> [Exercise prompt] Only the lines from the first one through the line with "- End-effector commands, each" should be printed, exactly as they appear.

> [Data excerpt]
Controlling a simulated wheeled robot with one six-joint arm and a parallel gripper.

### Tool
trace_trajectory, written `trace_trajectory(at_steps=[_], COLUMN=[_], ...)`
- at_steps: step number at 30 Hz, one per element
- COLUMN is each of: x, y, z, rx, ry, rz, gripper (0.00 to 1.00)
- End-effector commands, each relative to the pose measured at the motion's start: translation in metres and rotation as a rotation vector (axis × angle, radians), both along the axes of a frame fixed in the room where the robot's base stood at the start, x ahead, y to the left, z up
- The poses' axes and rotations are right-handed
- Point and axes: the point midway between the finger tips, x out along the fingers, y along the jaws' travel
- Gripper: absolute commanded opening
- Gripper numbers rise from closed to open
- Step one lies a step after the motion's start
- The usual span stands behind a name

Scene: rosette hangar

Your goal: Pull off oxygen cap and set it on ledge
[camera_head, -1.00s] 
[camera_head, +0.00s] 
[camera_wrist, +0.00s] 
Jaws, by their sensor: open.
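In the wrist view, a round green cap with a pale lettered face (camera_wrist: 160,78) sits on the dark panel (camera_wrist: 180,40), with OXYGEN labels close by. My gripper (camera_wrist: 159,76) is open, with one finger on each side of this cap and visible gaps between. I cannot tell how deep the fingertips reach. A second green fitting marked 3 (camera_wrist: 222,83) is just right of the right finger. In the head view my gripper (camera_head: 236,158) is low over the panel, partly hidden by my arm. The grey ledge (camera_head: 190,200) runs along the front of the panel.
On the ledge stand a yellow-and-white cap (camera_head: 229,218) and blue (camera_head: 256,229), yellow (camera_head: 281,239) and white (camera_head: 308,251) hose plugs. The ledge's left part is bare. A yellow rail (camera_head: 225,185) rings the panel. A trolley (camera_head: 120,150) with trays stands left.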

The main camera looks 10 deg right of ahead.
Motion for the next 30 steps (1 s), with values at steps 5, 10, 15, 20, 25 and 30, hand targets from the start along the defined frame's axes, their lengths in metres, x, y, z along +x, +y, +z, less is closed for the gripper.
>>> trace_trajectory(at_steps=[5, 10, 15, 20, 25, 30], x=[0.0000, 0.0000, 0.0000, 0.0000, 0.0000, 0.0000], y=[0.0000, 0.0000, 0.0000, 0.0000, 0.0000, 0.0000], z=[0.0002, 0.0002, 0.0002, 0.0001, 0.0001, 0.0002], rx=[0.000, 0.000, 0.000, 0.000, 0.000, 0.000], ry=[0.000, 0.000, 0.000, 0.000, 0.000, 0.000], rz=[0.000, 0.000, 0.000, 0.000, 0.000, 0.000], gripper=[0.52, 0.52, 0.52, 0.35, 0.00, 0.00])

> [Solution to the exercise]
Controlling a simulated wheeled robot with one six-joint arm and a parallel gripper.

### Tool
trace_trajectory, written `trace_trajectory(at_steps=[_], COLUMN=[_], ...)`
- at_steps: step number at 30 Hz, one per element
- COLUMN is each of: x, y, z, rx, ry, rz, gripper (0.00 to 1.00)
- End-effector commands, each relative to the pose measured at the motion's start: translation in metres and rotation as a rotation vector (axis × angle, radians), both along the axes of a frame fixed in the room where the robot's base stood at the start, x ahead, y to the left, z up

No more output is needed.